Kalimé Entertainment Bar and Grill probably fits just about anybody’s vision of paradise. Tucked away in a cove at the bottom of a rocky hillside road, the tiny beach pub is packed with folks knocking back frosty rum cocktails and bottles of beer under tiki huts. It’s an idyllic slice of Caribbean life, as if cut from a tourism ad. 

 

Tonight, the crowd is made up of younger locals wearing Air Jordan sneakers and fat gold chains, short dresses and sports jerseys—all the visual cues one might expect in a reggae or hip-hop video. It’s karaoke night, but instead of singing “No Woman, No Cry” and “Hotline Bling,” almost all of the people stepping up to the mic are belting out American country music standards—songs twice as old as the kids singing them—by the likes of Loretta Lynn and Conway Twitty. As they sing, their lilting island accents give way to a twang that sounds lived-in, even though Nashville, Tennessee, is well over 2,000 miles away.

 

Welcome to St. Lucia, perhaps the only island in the Caribbean where George Jones is as popular as Bob Marley, if not more so. On this particular Saturday, Kalimé isn’t the only place on the island where country music classics drift through the palm trees. Head into the bustling capital, Castries, and you’ll find several blink-and-you’ll-miss-it venues playing tunes more suited for the Grand Ole Opry. Inside, couples square-dance under neon lights, as they do every weekend.
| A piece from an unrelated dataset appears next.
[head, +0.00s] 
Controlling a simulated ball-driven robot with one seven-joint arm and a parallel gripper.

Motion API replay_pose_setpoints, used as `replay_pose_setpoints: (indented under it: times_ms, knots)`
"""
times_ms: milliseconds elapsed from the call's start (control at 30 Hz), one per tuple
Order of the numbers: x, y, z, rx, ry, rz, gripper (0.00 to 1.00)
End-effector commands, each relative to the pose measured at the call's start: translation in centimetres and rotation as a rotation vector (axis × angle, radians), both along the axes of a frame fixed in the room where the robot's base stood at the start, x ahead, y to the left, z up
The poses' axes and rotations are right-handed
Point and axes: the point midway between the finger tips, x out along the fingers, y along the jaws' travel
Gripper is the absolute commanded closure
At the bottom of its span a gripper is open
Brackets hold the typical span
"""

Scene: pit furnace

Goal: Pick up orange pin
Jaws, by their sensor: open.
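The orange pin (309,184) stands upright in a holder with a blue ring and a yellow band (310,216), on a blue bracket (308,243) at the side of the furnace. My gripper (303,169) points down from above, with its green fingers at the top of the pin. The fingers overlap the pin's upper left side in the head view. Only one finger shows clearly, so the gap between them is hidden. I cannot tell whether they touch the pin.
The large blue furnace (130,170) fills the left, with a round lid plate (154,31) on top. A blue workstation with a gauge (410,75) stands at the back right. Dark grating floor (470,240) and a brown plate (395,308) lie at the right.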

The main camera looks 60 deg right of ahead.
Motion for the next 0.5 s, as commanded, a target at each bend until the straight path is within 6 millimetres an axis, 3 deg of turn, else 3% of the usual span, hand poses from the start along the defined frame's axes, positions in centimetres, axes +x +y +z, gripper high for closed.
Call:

“Plenty of visitors to the island can’t believe what they’re hearing,” says Cowboy Sealy, Kalimé’s young, clean-shaven emcee. When he’s not hosting karaoke nights, Sealy performs country music with his band on the hotel circuit, all of them decked out in cowboy attire, Stetson hats and all. “People say, ‘Country music in the Caribbean? That doesn’t make sense!’”

 

With its iconic twin mountain peaks, lush rainforests and sleeping volcano, tiny St. Lucia is one of the most strikingly beautiful places in the Caribbean. The British and French fought for colonial control of the island on 14 occasions between the 17th and 19th centuries—with each side winning seven times—leading to it becoming known as “the Helen of the West Indies,” after the mythical Greek princess whose beauty sparked the Trojan War.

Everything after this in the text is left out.